Challenge: Could you print every record below exactly as it appears?

Data lines:
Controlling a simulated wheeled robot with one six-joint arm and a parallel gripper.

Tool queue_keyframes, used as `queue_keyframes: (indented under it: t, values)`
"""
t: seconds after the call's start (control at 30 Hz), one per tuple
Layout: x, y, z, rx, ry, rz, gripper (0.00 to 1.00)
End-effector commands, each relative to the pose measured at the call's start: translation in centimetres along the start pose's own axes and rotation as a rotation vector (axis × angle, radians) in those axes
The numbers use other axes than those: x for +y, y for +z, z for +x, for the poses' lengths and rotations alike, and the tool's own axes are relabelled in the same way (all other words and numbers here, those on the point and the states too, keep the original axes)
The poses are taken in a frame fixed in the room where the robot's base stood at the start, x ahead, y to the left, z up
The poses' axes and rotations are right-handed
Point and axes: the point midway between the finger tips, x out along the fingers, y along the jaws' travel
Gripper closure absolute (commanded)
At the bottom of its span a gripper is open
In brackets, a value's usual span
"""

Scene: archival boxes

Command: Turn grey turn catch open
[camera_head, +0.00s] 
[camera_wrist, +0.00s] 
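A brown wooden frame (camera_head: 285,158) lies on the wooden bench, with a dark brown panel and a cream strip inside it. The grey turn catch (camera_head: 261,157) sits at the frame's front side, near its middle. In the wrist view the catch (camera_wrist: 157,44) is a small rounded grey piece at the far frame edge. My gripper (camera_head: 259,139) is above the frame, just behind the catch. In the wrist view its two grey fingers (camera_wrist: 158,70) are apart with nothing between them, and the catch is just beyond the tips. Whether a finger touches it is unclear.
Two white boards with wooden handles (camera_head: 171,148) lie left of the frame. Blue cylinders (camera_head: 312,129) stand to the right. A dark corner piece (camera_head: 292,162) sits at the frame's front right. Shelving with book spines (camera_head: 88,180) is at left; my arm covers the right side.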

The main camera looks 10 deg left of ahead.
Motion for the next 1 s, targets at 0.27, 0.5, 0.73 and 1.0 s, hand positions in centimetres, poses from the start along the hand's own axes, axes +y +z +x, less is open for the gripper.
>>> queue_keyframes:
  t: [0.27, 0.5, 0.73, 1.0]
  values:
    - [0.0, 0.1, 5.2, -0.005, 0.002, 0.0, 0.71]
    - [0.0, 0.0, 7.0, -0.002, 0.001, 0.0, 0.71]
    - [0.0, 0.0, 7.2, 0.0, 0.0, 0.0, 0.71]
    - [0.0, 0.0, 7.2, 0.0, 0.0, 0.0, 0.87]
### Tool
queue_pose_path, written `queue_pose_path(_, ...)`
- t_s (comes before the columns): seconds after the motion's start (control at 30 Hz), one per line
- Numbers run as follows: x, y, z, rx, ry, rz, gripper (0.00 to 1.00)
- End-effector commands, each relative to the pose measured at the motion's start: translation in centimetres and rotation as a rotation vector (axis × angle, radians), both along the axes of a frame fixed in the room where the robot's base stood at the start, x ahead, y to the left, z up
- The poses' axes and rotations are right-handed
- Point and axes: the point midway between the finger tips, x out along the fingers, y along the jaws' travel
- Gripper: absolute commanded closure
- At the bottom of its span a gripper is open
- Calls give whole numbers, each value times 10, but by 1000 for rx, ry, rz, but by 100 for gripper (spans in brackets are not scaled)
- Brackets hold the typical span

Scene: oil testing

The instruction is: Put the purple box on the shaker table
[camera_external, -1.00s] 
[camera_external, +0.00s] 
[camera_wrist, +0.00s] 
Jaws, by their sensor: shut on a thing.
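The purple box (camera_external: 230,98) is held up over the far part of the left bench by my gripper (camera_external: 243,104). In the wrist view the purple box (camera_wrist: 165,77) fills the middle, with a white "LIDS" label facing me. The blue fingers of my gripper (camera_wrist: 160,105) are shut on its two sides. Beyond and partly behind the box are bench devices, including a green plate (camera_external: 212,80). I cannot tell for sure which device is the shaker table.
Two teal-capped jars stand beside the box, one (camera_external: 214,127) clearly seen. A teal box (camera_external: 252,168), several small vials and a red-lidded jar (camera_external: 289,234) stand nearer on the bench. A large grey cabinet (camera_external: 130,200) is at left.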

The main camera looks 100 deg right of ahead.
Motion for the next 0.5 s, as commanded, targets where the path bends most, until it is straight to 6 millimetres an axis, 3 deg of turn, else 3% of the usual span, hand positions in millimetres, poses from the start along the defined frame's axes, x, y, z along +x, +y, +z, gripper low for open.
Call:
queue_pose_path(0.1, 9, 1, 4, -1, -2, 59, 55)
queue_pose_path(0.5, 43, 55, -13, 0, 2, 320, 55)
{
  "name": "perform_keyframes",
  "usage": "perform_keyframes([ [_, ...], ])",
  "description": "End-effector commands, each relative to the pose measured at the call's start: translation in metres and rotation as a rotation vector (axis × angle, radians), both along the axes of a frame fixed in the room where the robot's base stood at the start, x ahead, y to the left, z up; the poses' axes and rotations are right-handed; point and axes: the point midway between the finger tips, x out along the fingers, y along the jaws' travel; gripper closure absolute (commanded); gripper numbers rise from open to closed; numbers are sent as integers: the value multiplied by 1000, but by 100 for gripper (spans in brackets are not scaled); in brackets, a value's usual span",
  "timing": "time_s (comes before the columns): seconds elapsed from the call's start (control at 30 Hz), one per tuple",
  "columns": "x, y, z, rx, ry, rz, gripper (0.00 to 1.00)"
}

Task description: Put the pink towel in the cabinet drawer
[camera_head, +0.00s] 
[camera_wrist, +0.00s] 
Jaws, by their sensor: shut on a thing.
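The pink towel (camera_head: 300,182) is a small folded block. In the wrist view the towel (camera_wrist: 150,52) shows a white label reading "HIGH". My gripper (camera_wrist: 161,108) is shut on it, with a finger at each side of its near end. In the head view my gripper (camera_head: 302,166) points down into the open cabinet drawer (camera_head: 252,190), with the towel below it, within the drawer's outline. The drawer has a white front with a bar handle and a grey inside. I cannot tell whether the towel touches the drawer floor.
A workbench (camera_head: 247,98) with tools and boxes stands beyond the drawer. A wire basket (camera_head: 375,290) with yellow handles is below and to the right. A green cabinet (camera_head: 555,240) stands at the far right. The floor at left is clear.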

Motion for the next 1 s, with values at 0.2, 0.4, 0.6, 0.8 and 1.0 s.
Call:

Full answer:
Controlling a simulated wheeled robot with one six-joint arm and a parallel gripper.

Tool queue_keyframes, used as `queue_keyframes: (indented under it: t, values)`
"""
t: seconds after the call's start (control at 30 Hz), one per tuple
Layout: x, y, z, rx, ry, rz, gripper (0.00 to 1.00)
End-effector commands, each relative to the pose measured at the call's start: translation in centimetres along the start pose's own axes and rotation as a rotation vector (axis × angle, radians) in those axes
The numbers use other axes than those: x for +y, y for +z, z for +x, for the poses' lengths and rotations alike, and the tool's own axes are relabelled in the same way (all other words and numbers here, those on the point and the states too, keep the original axes)
The poses are taken in a frame fixed in the room where the robot's base stood at the start, x ahead, y to the left, z up
The poses' axes and rotations are right-handed
Point and axes: the point midway between the finger tips, x out along the fingers, y along the jaws' travel
Gripper closure absolute (commanded)
At the bottom of its span a gripper is open
In brackets, a value's usual span
"""

Scene: archival boxes

Command: Turn grey turn catch open
[camera_head, +0.00s] 
[camera_wrist, +0.00s] 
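A brown wooden frame (camera_head: 285,158) lies on the wooden bench, with a dark brown panel and a cream strip inside it. The grey turn catch (camera_head: 261,157) sits at the frame's front side, near its middle. In the wrist view the catch (camera_wrist: 157,44) is a small rounded grey piece at the far frame edge. My gripper (camera_head: 259,139) is above the frame, just behind the catch. In the wrist view its two grey fingers (camera_wrist: 158,70) are apart with nothing between them, and the catch is just beyond the tips. Whether a finger touches it is unclear.
Two white boards with wooden handles (camera_head: 171,148) lie left of the frame. Blue cylinders (camera_head: 312,129) stand to the right. A dark corner piece (camera_head: 292,162) sits at the frame's front right. Shelving with book spines (camera_head: 88,180) is at left; my arm covers the right side.

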The main camera looks 10 deg left of ahead.
Motion for the next 1 s, targets at 0.27, 0.5, 0.73 and 1.0 s, hand positions in centimetres, poses from the start along the hand's own axes, axes +y +z +x, less is open for the gripper.
>>> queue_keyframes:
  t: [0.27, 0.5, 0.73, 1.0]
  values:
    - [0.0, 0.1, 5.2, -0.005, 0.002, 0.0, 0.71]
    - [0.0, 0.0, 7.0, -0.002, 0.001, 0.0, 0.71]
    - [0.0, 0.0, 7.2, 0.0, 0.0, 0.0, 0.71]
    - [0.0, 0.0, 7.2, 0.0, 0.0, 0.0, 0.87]
### Tool
queue_pose_path, written `queue_pose_path(_, ...)`
- t_s (comes before the columns): seconds after the motion's start (control at 30 Hz), one per line
- Numbers run as follows: x, y, z, rx, ry, rz, gripper (0.00 to 1.00)
- End-effector commands, each relative to the pose measured at the motion's start: translation in centimetres and rotation as a rotation vector (axis × angle, radians), both along the axes of a frame fixed in the room where the robot's base stood at the start, x ahead, y to the left, z up
- The poses' axes and rotations are right-handed
- Point and axes: the point midway between the finger tips, x out along the fingers, y along the jaws' travel
- Gripper: absolute commanded closure
- At the bottom of its span a gripper is open
- Calls give whole numbers, each value times 10, but by 1000 for rx, ry, rz, but by 100 for gripper (spans in brackets are not scaled)
- Brackets hold the typical span

Scene: oil testing

The instruction is: Put the purple box on the shaker table
[camera_external, -1.00s] 
[camera_external, +0.00s] 
[camera_wrist, +0.00s] 
Jaws, by their sensor: shut on a thing.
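The purple box (camera_external: 230,98) is held up over the far part of the left bench by my gripper (camera_external: 243,104). In the wrist view the purple box (camera_wrist: 165,77) fills the middle, with a white "LIDS" label facing me. The blue fingers of my gripper (camera_wrist: 160,105) are shut on its two sides. Beyond and partly behind the box are bench devices, including a green plate (camera_external: 212,80). I cannot tell for sure which device is the shaker table.
Two teal-capped jars stand beside the box, one (camera_external: 214,127) clearly seen. A teal box (camera_external: 252,168), several small vials and a red-lidded jar (camera_external: 289,234) stand nearer on the bench. A large grey cabinet (camera_external: 130,200) is at left.

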The main camera looks 100 deg right of ahead.
Motion for the next 0.5 s, as commanded, targets where the path bends most, until it is straight to 6 millimetres an axis, 3 deg of turn, else 3% of the usual span, hand positions in millimetres, poses from the start along the defined frame's axes, x, y, z along +x, +y, +z, gripper low for open.
Call:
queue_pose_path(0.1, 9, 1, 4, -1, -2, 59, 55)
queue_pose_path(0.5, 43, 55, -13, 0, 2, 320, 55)
{
  "name": "perform_keyframes",
  "usage": "perform_keyframes([ [_, ...], ])",
  "description": "End-effector commands, each relative to the pose measured at the call's start: translation in metres and rotation as a rotation vector (axis × angle, radians), both along the axes of a frame fixed in the room where the robot's base stood at the start, x ahead, y to the left, z up; the poses' axes and rotations are right-handed; point and axes: the point midway between the finger tips, x out along the fingers, y along the jaws' travel; gripper closure absolute (commanded); gripper numbers rise from open to closed; numbers are sent as integers: the value multiplied by 1000, but by 100 for gripper (spans in brackets are not scaled); in brackets, a value's usual span",
  "timing": "time_s (comes before the columns): seconds elapsed from the call's start (control at 30 Hz), one per tuple",
  "columns": "x, y, z, rx, ry, rz, gripper (0.00 to 1.00)"
}

Task description: Put the pink towel in the cabinet drawer
[camera_head, +0.00s] 
[camera_wrist, +0.00s] 
Jaws, by their sensor: shut on a thing.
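The pink towel (camera_head: 300,182) is a small folded block. In the wrist view the towel (camera_wrist: 150,52) shows a white label reading "HIGH". My gripper (camera_wrist: 161,108) is shut on it, with a finger at each side of its near end. In the head view my gripper (camera_head: 302,166) points down into the open cabinet drawer (camera_head: 252,190), with the towel below it, within the drawer's outline. The drawer has a white front with a bar handle and a grey inside. I cannot tell whether the towel touches the drawer floor.
A workbench (camera_head: 247,98) with tools and boxes stands beyond the drawer. A wire basket (camera_head: 375,290) with yellow handles is below and to the right. A green cabinet (camera_head: 555,240) stands at the far right. The floor at left is clear.

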Motion for the next 1 s, with values at 0.2, 0.4, 0.6, 0.8 and 1.0 s.
Call:

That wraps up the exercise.